Exercise description — Quote the whole listing word for word, please.

Extracted entries —
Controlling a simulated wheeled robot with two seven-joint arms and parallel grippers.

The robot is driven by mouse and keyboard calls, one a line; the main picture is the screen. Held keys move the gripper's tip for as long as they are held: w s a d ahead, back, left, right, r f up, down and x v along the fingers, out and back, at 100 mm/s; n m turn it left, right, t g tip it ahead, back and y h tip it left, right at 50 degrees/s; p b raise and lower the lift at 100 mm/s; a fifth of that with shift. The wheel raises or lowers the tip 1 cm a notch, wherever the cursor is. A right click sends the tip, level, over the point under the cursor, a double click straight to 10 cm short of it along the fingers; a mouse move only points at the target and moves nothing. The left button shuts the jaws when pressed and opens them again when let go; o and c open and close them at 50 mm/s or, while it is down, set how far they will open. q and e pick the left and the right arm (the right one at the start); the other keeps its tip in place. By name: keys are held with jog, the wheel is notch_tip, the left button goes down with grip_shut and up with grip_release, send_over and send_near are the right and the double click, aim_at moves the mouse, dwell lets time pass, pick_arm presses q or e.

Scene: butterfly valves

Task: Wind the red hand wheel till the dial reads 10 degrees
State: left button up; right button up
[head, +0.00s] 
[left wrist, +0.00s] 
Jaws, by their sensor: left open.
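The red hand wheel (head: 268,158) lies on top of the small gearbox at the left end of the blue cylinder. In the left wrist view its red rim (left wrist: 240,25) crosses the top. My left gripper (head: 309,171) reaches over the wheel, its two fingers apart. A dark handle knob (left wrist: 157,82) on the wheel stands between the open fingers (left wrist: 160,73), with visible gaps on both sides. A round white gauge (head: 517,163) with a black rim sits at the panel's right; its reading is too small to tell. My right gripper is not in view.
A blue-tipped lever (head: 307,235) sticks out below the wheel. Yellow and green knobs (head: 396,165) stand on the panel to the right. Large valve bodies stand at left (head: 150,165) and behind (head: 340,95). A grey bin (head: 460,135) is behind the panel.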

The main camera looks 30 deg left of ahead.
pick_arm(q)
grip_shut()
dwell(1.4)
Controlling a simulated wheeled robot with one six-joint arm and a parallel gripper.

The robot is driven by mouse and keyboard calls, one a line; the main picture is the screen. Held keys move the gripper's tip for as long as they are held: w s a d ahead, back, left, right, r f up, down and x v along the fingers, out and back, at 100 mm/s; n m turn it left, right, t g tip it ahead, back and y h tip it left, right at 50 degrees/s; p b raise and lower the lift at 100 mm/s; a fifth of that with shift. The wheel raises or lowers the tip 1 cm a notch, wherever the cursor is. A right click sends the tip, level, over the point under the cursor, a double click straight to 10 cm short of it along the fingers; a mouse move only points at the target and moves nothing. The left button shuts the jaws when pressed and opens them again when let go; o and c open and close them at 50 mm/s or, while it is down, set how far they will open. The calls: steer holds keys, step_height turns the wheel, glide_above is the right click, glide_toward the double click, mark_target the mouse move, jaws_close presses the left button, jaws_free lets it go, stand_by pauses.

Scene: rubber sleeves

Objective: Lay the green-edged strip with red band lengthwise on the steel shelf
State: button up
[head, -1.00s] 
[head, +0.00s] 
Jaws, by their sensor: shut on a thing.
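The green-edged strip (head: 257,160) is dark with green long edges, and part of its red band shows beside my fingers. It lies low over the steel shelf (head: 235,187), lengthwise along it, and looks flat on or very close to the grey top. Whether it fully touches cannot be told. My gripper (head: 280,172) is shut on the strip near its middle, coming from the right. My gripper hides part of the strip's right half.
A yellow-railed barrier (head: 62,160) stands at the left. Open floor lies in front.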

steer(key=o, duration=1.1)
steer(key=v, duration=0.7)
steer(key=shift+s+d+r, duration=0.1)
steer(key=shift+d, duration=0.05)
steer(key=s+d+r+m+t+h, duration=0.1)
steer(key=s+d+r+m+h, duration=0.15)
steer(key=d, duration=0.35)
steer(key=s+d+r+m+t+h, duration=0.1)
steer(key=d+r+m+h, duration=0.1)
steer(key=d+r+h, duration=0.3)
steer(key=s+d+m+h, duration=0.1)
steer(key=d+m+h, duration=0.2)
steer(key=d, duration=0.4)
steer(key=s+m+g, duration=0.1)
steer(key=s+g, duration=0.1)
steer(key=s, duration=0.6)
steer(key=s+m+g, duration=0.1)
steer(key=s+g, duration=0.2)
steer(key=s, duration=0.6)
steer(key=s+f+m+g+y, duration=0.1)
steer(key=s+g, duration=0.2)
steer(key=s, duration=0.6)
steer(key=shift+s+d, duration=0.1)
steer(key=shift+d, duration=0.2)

Written response —
Controlling a simulated wheeled robot with two seven-joint arms and parallel grippers.

The robot is driven by mouse and keyboard calls, one a line; the main picture is the screen. Held keys move the gripper's tip for as long as they are held: w s a d ahead, back, left, right, r f up, down and x v along the fingers, out and back, at 100 mm/s; n m turn it left, right, t g tip it ahead, back and y h tip it left, right at 50 degrees/s; p b raise and lower the lift at 100 mm/s; a fifth of that with shift. The wheel raises or lowers the tip 1 cm a notch, wherever the cursor is. A right click sends the tip, level, over the point under the cursor, a double click straight to 10 cm short of it along the fingers; a mouse move only points at the target and moves nothing. The left button shuts the jaws when pressed and opens them again when let go; o and c open and close them at 50 mm/s or, while it is down, set how far they will open. q and e pick the left and the right arm (the right one at the start); the other keeps its tip in place. By name: keys are held with jog, the wheel is notch_tip, the left button goes down with grip_shut and up with grip_release, send_over and send_near are the right and the double click, aim_at moves the mouse, dwell lets time pass, pick_arm presses q or e.

Scene: butterfly valves

Task: Wind the red hand wheel till the dial reads 10 degrees
State: left button up; right button up
[head, +0.00s] 
[left wrist, +0.00s] 
Jaws, by their sensor: left open.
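The red hand wheel (head: 268,158) lies on top of the small gearbox at the left end of the blue cylinder. In the left wrist view its red rim (left wrist: 240,25) crosses the top. My left gripper (head: 309,171) reaches over the wheel, its two fingers apart. A dark handle knob (left wrist: 157,82) on the wheel stands between the open fingers (left wrist: 160,73), with visible gaps on both sides. A round white gauge (head: 517,163) with a black rim sits at the panel's right; its reading is too small to tell. My right gripper is not in view.
A blue-tipped lever (head: 307,235) sticks out below the wheel. Yellow and green knobs (head: 396,165) stand on the panel to the right. Large valve bodies stand at left (head: 150,165) and behind (head: 340,95). A grey bin (head: 460,135) is behind the panel.

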The main camera looks 30 deg left of ahead.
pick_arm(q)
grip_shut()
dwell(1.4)
Controlling a simulated wheeled robot with one six-joint arm and a parallel gripper.

The robot is driven by mouse and keyboard calls, one a line; the main picture is the screen. Held keys move the gripper's tip for as long as they are held: w s a d ahead, back, left, right, r f up, down and x v along the fingers, out and back, at 100 mm/s; n m turn it left, right, t g tip it ahead, back and y h tip it left, right at 50 degrees/s; p b raise and lower the lift at 100 mm/s; a fifth of that with shift. The wheel raises or lowers the tip 1 cm a notch, wherever the cursor is. A right click sends the tip, level, over the point under the cursor, a double click straight to 10 cm short of it along the fingers; a mouse move only points at the target and moves nothing. The left button shuts the jaws when pressed and opens them again when let go; o and c open and close them at 50 mm/s or, while it is down, set how far they will open. The calls: steer holds keys, step_height turns the wheel, glide_above is the right click, glide_toward the double click, mark_target the mouse move, jaws_close presses the left button, jaws_free lets it go, stand_by pauses.

Scene: rubber sleeves

Objective: Lay the green-edged strip with red band lengthwise on the steel shelf
State: button up
[head, -1.00s] 
[head, +0.00s] 
Jaws, by their sensor: shut on a thing.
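The green-edged strip (head: 257,160) is dark with green long edges, and part of its red band shows beside my fingers. It lies low over the steel shelf (head: 235,187), lengthwise along it, and looks flat on or very close to the grey top. Whether it fully touches cannot be told. My gripper (head: 280,172) is shut on the strip near its middle, coming from the right. My gripper hides part of the strip's right half.
A yellow-railed barrier (head: 62,160) stands at the left. Open floor lies in front.

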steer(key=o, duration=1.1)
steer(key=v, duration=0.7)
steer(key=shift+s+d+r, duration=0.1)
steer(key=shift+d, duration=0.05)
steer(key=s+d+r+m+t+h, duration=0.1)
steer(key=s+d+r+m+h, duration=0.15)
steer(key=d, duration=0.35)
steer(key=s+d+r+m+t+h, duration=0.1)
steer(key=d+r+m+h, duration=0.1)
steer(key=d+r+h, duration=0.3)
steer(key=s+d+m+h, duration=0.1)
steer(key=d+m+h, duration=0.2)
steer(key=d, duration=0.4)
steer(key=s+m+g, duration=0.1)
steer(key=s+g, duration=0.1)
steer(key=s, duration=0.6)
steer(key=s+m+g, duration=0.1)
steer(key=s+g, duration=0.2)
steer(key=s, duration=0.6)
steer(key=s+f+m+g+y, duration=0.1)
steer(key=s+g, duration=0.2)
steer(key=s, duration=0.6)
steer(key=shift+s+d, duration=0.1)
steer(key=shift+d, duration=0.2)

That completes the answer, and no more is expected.